Dexter is a boy-genius who lives in the depths of suburbia, and often works in his secret laboratory (pretty big place for such a small house). But his quest for ultimate knowledge (on par with Einstein, Newton, etc.) is often squandered by his sometimes annoying sister, Dee Dee. Other characters include Mom & Dad (no real names, thus no last name for the family), Mandark (Dexter's worst enemy), plus Mee Mee and Lee Lee (Dee Dee's friends), and several more.

There are two sub-cartoons to this series. The first was Dial "M" for Monkey, a cartoon about Dexter's lab monkey, who's actually a superhero (unknown to Dexter) who saves the world from intergalactic villains. The second (and better) sub-toon is The Justice Friends. It was a cartoon about three (of total eight) superheroes living together. They were Major Glory, Valhallen, and Krunk. Both of these sub-toon were funny and cool, but I think The Justice Friends was better.

Back to Dexter's Lab, it marked the start of this "Cal-Arts" style, in where, unlike previous Cal-Arts graduates, the artists create cartoons with UPA-esque drawings (most of which are okay on their own level), mixed with emotionally compelling stories, complete with endless action movie spoofs. All thanks to Genndy Tartakovsky's brilliant supervision, and the excellent artwork of Craig McCracken & Paul Rudish.
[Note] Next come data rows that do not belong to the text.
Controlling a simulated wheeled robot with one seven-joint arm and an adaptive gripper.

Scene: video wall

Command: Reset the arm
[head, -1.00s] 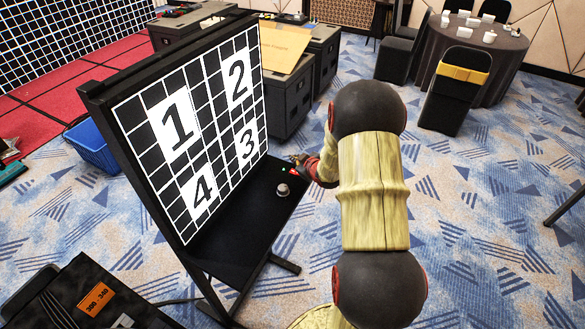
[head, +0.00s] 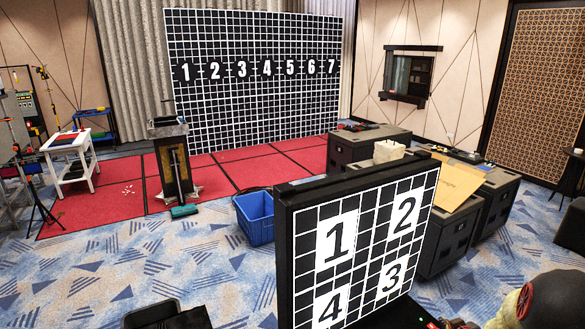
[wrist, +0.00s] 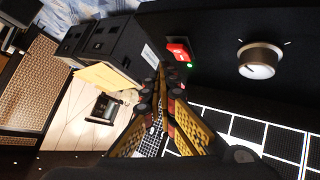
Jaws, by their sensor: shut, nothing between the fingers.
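My arm (head: 545,303) shows only at the lower right corner of the head view, mostly cut off by the frame. My gripper (wrist: 160,90) shows in the wrist view, with yellow and black fingers. It is shut and holds nothing. A red switch (wrist: 178,53) with a small green light lies just past the fingertips on a black panel. A silver knob (wrist: 260,60) on the same panel is to the right. Contact between the fingertips and the switch cannot be told.
A screen (head: 362,250) with numbers 1 to 4 stands beside my arm. Black cases (head: 440,235) stand behind it. A blue bin (head: 256,218), a lectern (head: 174,165) and a large numbered wall (head: 250,110) are farther off. Blue carpet at left is largely open.

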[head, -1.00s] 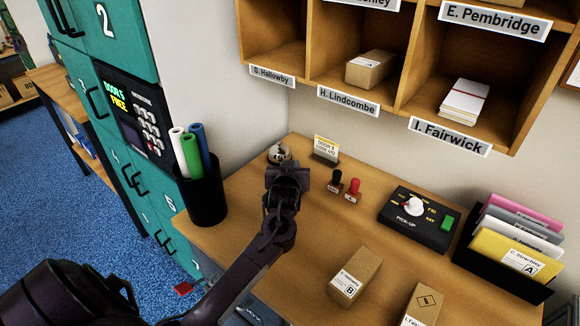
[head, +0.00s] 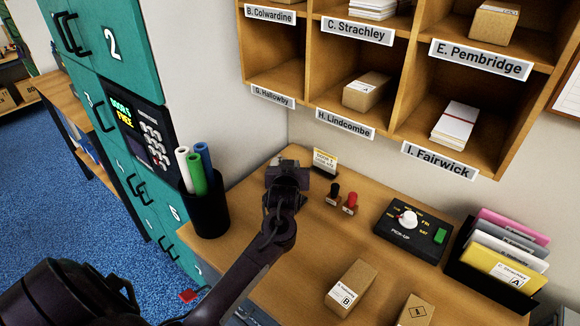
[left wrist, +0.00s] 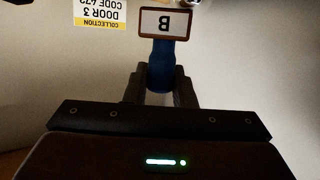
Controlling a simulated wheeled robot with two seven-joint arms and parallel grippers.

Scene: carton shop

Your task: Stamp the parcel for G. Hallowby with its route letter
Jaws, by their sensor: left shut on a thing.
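My left gripper (head: 287,168) is over the far left of the wooden desk. In the left wrist view it is shut on a blue-handled stamp (left wrist: 161,72); its tag (left wrist: 168,22) shows the letter B, upside down. In the head view the gripper hides the stamp. A brown parcel (head: 350,285) lies on the desk front; its white label shows a large B under a small name I cannot read surely. Another brown parcel (head: 416,311) with a diamond mark is right of it. A black stamp (head: 334,191) and a red stamp (head: 350,201) stand right of the gripper. My right gripper is not in view.
A pigeonhole shelf (head: 390,75) hangs behind; its G. Hallowby compartment (head: 275,70) looks empty. A pick-up dial box (head: 411,229) and envelope rack (head: 495,265) stand right. A cup of rolled tubes (head: 208,212) and teal lockers (head: 110,50) are left.

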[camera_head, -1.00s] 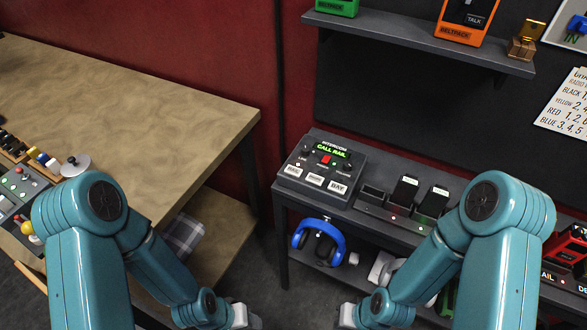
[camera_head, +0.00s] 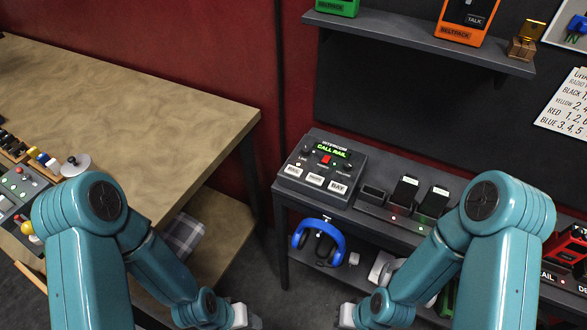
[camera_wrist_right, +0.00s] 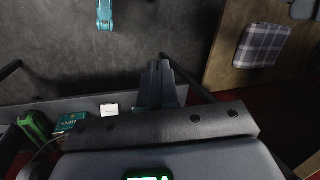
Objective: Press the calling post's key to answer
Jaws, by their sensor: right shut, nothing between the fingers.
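The dark intercom box (camera_head: 322,168) sits on the desk at the centre of the head view. Its green display (camera_head: 334,149) reads CALL RAIL, with a red button (camera_head: 325,160) just below. White-labelled keys line its front edge; the rightmost key (camera_head: 338,187) seems to read BAY, and the other labels are too small to read surely. My right gripper (camera_head: 347,315) is low at the bottom edge, in front of the desk and apart from the box. In the right wrist view its dark fingers (camera_wrist_right: 158,85) are together and empty. My left gripper (camera_head: 241,315) is low too; its jaws are unclear.
Charging cradles (camera_head: 393,216) stand right of the intercom. A blue headset (camera_head: 338,232) hangs below the desk. A red unit (camera_head: 567,245) stands at the right edge. A shelf (camera_head: 420,40) carries beltpacks above. A wooden table (camera_head: 130,105) fills the left.

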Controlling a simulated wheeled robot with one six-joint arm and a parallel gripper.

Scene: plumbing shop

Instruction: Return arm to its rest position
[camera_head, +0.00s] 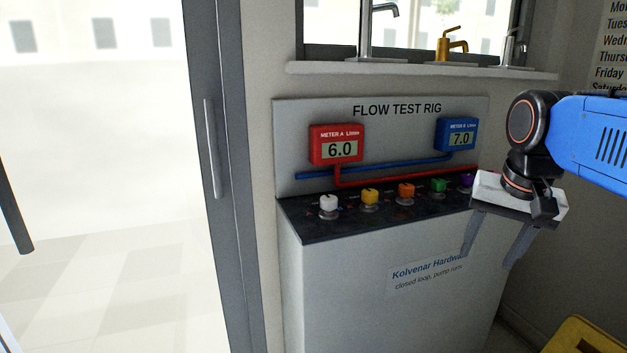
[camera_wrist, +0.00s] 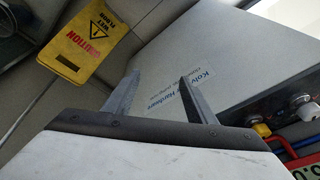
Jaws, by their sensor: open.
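My gripper (camera_head: 491,254) hangs on my blue arm at the right of the head view, in front of the flow test rig (camera_head: 330,290). Its two grey fingers point down, spread apart, with nothing between them. In the wrist view my gripper (camera_wrist: 160,82) also shows open and empty, with the rig's white front (camera_wrist: 210,50) beyond the fingers. I cannot tell how far the fingers are from the rig.
The rig's top has several coloured knobs, including a white one (camera_head: 328,203), a red meter (camera_head: 336,145) reading 6.0 and a blue meter (camera_head: 456,134) reading 7.0. A yellow wet-floor sign (camera_wrist: 83,45) is on the floor. A glass door (camera_head: 110,130) stands left.

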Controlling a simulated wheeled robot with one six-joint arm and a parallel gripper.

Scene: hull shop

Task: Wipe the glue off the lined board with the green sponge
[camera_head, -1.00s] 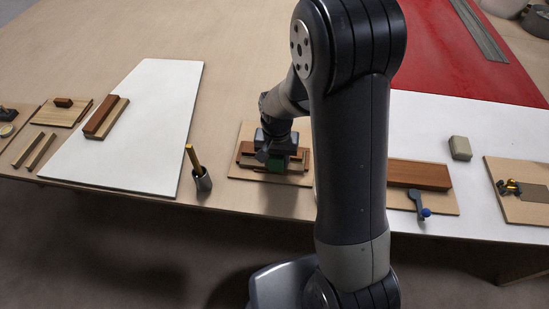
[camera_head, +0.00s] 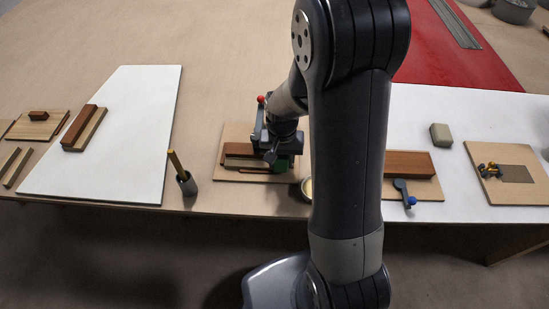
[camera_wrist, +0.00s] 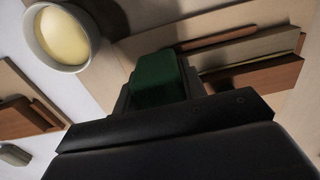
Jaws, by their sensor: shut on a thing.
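My gripper (camera_head: 278,158) is shut on the green sponge (camera_wrist: 156,80), which sticks out ahead of the jaws in the wrist view. In the head view the sponge (camera_head: 283,164) shows as a small dark green patch at the right part of a pale wooden board (camera_head: 229,133). This board carries brown and pale wood strips (camera_head: 240,150), also seen in the wrist view (camera_wrist: 250,80). I cannot tell whether the sponge touches it.
A bowl with pale yellow contents (camera_wrist: 62,36) stands just right of this board. A cup with a yellow-handled tool (camera_head: 187,184) stands left. A white panel (camera_head: 125,150) lies farther left. A brown block with a blue-knobbed lever (camera_head: 408,165) is at right.

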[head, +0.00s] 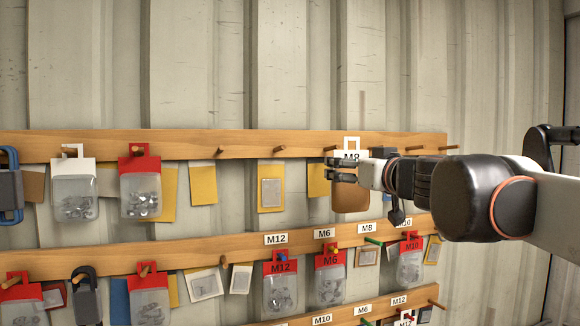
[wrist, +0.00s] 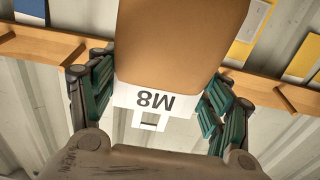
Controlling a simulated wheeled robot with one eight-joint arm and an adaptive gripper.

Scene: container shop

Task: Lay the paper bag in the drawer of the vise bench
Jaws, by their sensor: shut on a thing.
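The brown paper bag (head: 350,200) has a white header card marked M8 and hangs in front of the upper wooden rail in the head view. My gripper (head: 343,172) reaches in from the right and is shut on the bag, just below its header. In the wrist view the bag (wrist: 170,45) appears upside down between the green-padded fingers of my gripper (wrist: 157,88). I cannot tell whether its header is still on a peg. The vise bench and its drawer are not in view.
The upper wooden rail (head: 240,143) carries pegs, a blue padlock (head: 10,190) and clear bags with white or red headers (head: 76,195). Lower rails hold more bags, including red-headed M12 (head: 281,285) and M6 (head: 330,275). A corrugated wall (head: 300,60) stands behind.

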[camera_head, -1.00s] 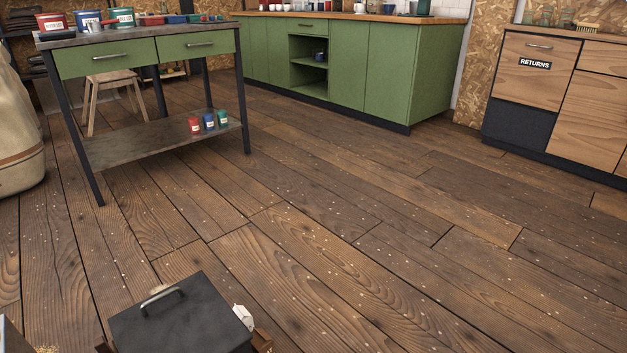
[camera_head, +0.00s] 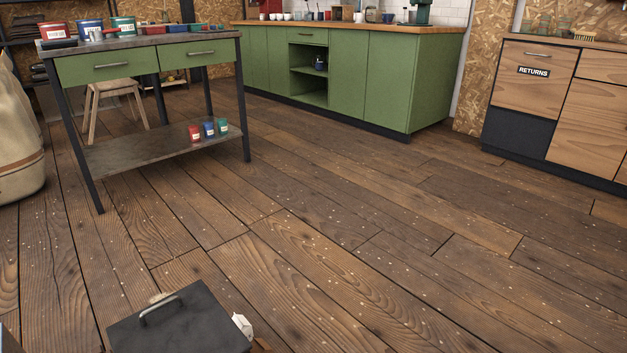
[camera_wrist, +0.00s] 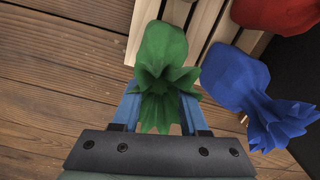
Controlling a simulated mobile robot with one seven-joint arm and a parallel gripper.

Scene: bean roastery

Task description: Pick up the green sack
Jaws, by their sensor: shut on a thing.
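In the wrist view the green sack (camera_wrist: 162,52) has a rounded body and a gathered, ruffled neck. My gripper (camera_wrist: 160,108) is shut on its neck, with one blue finger on each side. The sack's body lies over or against pale wooden slats (camera_wrist: 205,22); whether it touches them I cannot tell. In the head view neither the green sack nor my gripper can be made out.
A blue sack (camera_wrist: 232,75) lies just right of the green one, and a red sack (camera_wrist: 278,12) is beyond it. In the head view a dark lidded box (camera_head: 180,322) is at the bottom. A workbench (camera_head: 150,42) stands left; the wooden floor (camera_head: 330,240) ahead is clear.

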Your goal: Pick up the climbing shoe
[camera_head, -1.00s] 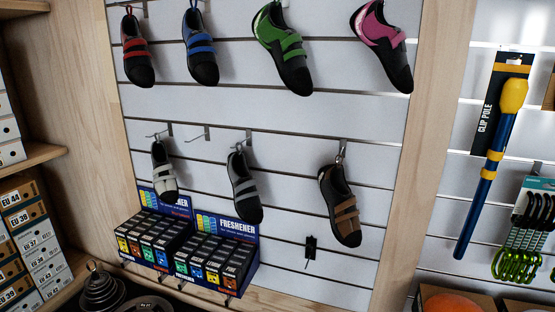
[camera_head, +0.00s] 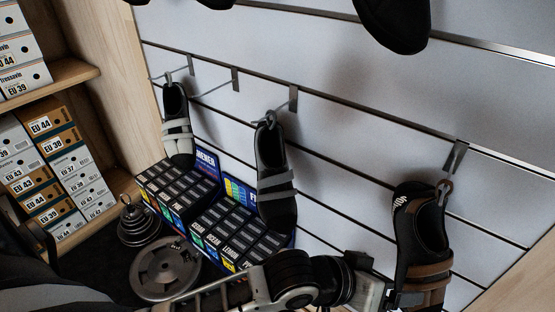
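Three climbing shoes hang from hooks on the white slatted wall. A black shoe with brown straps (camera_head: 424,245) hangs at the right, its lower end cut off by the picture's edge. A black and grey shoe (camera_head: 274,175) hangs in the middle, and a black and white shoe (camera_head: 177,125) at the left. An arm, seemingly my left, comes in along the bottom from the left. Its gripper (camera_head: 394,298) is at the lower left side of the brown-strapped shoe; whether it touches it and whether its fingers are open cannot be seen. My right gripper is not visible.
Boxes of shoe freshener (camera_head: 215,215) stand below the left and middle shoes. Metal weight plates (camera_head: 165,270) lie at lower left, beside shelves of shoe boxes (camera_head: 45,165). More shoes (camera_head: 395,25) overhang at the top. The wall between the middle and right shoes is clear.

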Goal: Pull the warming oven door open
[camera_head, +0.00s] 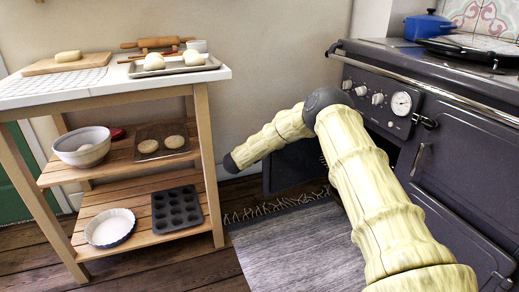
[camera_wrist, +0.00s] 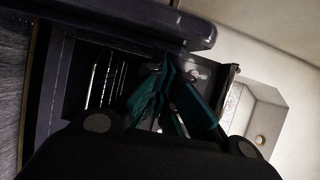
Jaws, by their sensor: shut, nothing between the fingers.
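In the head view a dark door panel (camera_head: 290,166) stands out from the lower left of the range, swung open toward the wall. My arm crosses in front of part of it and hides its hinge side. My gripper is hidden in the head view. In the wrist view my gripper (camera_wrist: 174,72) shows as two teal fingers with their tips together, holding nothing. Behind and left of the fingers is a dark cavity with pale rack bars (camera_wrist: 108,80). I cannot tell whether the fingers touch anything.
The black range (camera_head: 465,160) fills the right side, with a front rail and dials. A wooden trolley (camera_head: 205,150) with bakeware stands at left. A grey fringed rug (camera_head: 295,245) lies between them. A blue pot (camera_head: 428,26) sits on the range.

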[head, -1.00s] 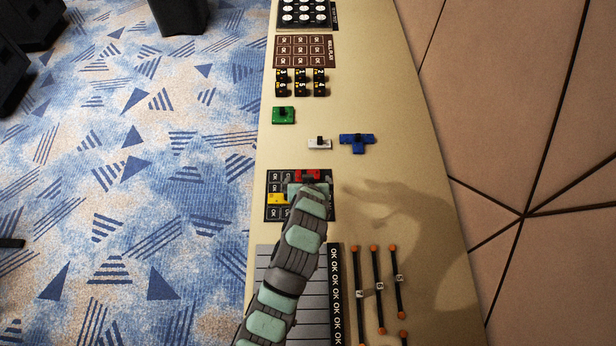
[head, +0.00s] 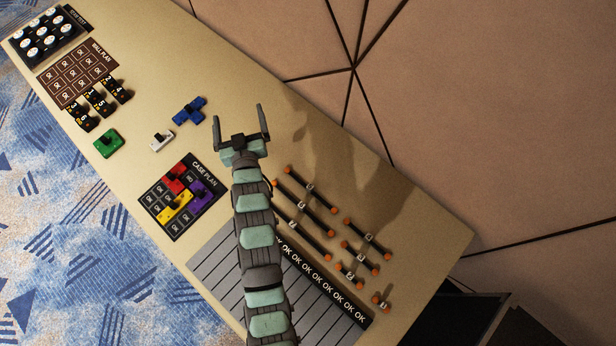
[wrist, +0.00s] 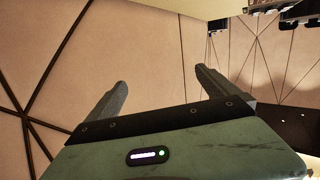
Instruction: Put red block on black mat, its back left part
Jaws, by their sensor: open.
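The red block (head: 175,179) lies on the black mat (head: 208,219), on its upper part in the head view. A yellow block (head: 174,205) and a purple block (head: 203,194) lie beside it on the same mat. My gripper (head: 252,122) is open and empty, raised above the table to the right of the mat. In the wrist view its two fingers (wrist: 160,92) stand wide apart with only the wall beyond them. No block shows between the fingers.
Green (head: 109,143), white (head: 162,139) and blue (head: 189,111) blocks lie beyond the mat. Numbered black blocks stand by a brown mat (head: 58,103). Orange-ended rods (head: 322,196) lie right of a grey slatted tray (head: 218,270).

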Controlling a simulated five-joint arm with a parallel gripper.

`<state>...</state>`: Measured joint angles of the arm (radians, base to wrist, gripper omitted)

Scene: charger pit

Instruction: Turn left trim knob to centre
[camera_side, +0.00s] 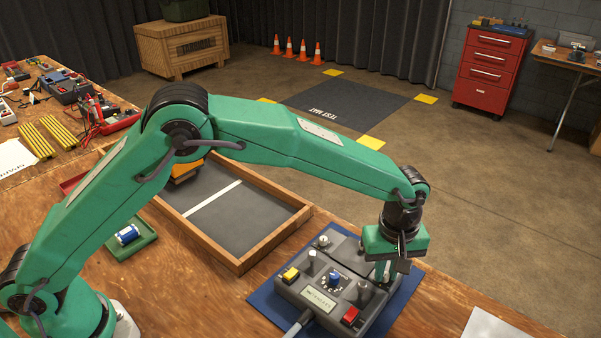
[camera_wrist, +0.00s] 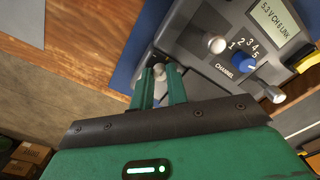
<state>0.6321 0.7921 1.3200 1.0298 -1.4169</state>
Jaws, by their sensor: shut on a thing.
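A grey control box (camera_side: 318,292) sits on a blue mat (camera_side: 405,292), and part of it shows in the wrist view (camera_wrist: 190,30). My gripper (camera_side: 387,272) points down at the box's right back corner in the side view. In the wrist view my two green fingers (camera_wrist: 162,84) are closed around a small pale knob (camera_wrist: 159,70), at the left of the box. This appears to be the left trim knob. Another small pale knob (camera_side: 323,241) stands on the box's back left corner in the side view.
A blue channel dial (camera_side: 335,278) lies between two silver sticks (camera_side: 311,259) (camera_side: 364,290). A yellow button (camera_side: 290,274) and a red button (camera_side: 350,315) are at the near edge.

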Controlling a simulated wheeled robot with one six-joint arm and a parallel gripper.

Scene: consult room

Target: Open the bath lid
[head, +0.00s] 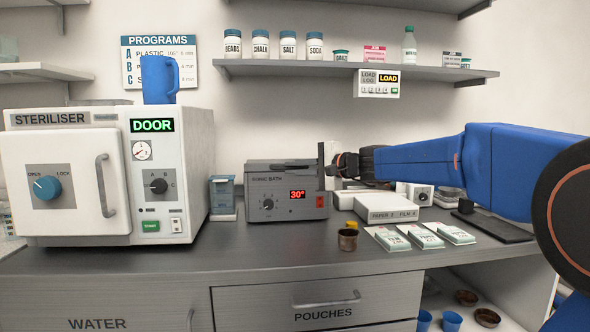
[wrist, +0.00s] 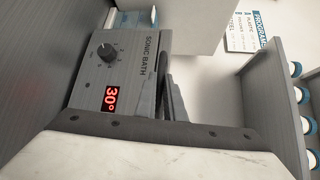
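The sonic bath (head: 287,205) is a grey box on the counter with a knob and a red 30° display. Its top looks flat and level in the head view; the lid's edge and handle cannot be made out clearly. The bath also shows turned on its side in the wrist view (wrist: 122,75). My gripper (head: 321,166) is at the bath's right end, reaching in from the right. Dark finger-like parts (wrist: 175,98) show beside the bath in the wrist view. Whether they touch it, and the gap between them, cannot be told.
The steriliser (head: 80,190) stands left, with a small blue-grey container (head: 222,194) between it and the bath. A shelf (head: 300,70) runs above. The front counter strip is clear.

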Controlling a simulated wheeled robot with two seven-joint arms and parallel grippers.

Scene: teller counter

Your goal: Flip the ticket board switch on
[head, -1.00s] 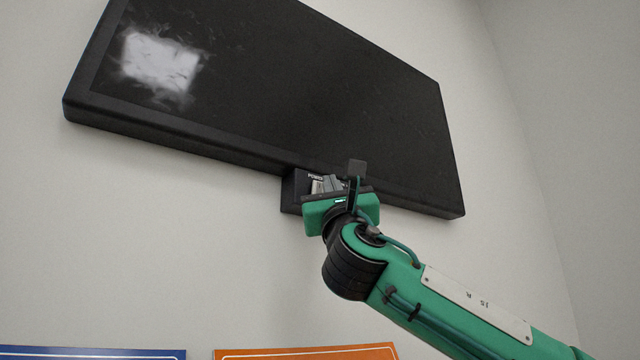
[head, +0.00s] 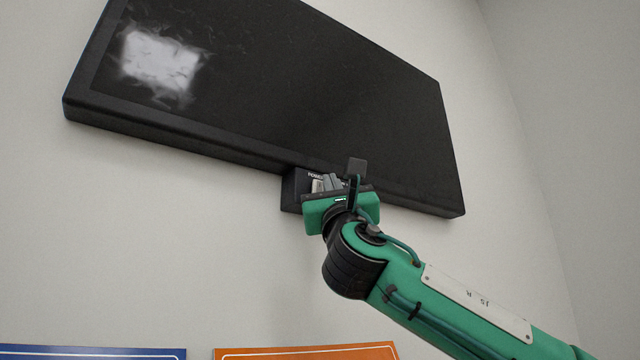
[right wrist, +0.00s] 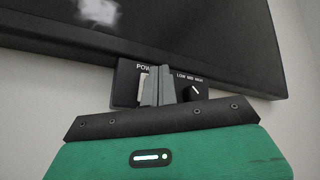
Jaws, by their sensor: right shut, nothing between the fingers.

I think this show was at its best between late 1996 and late 1997, in where its art, writing, and humor was at its peak.

However, Dexter's Lab joins the list of several cartoons with a waning franchise. Its original run was from 1996 to 1998, but its new run began in November 2001.

Tartakovsky is now the executive producer, with Chris Savino now running the show. Sorry to say, but Savino is a better artist than director. These new episodes have some of the cheapest designs; unlike the older episodes, they actually look as if they've been cribbed from Kindergarden drawings! David Smith is Chris Savino's unofficial assistant, but he also makes a better artist than art director. Sorry, but even for a beginner, his designs are terrible. Plus, aside from the major character re-designs, a lot of the minor character designs are horrible. Smith has just recently been replaced by Paul Stec, whose designs are better, but not as good as the likes of McCracken or Rudish. The stories are mostly reworks of much of the classic episodes, and the jokes are few and far between. And the sub-cartoons are, if ever seldom mentioned. But some of them thankfully pick up on several concepts originally left untouched in the classic series.

Dexter's Lab had a TV movie released in December 1999, which was fine, except that its artistic quality could've/should've been better. Overall, Dexter's Lab joins Rugrats and Johnny Bravo in the list in where a cartoon had a solid run, but made an unnecessary revival, which ruins the franchise on a whole. To be fair, the new episodes did cover some lost concepts (as I said earlier). But the generally stellar material of the older episodes is sadly missing in the new Dexter's Lab episodes. Probably because most of the original artists are hard at work on the series' sister toon, The Powerpuff Girls.

The new episodes are weakening what was once a clean production. But I still enjoy watching the classic episodes of Dexter's Laboratory.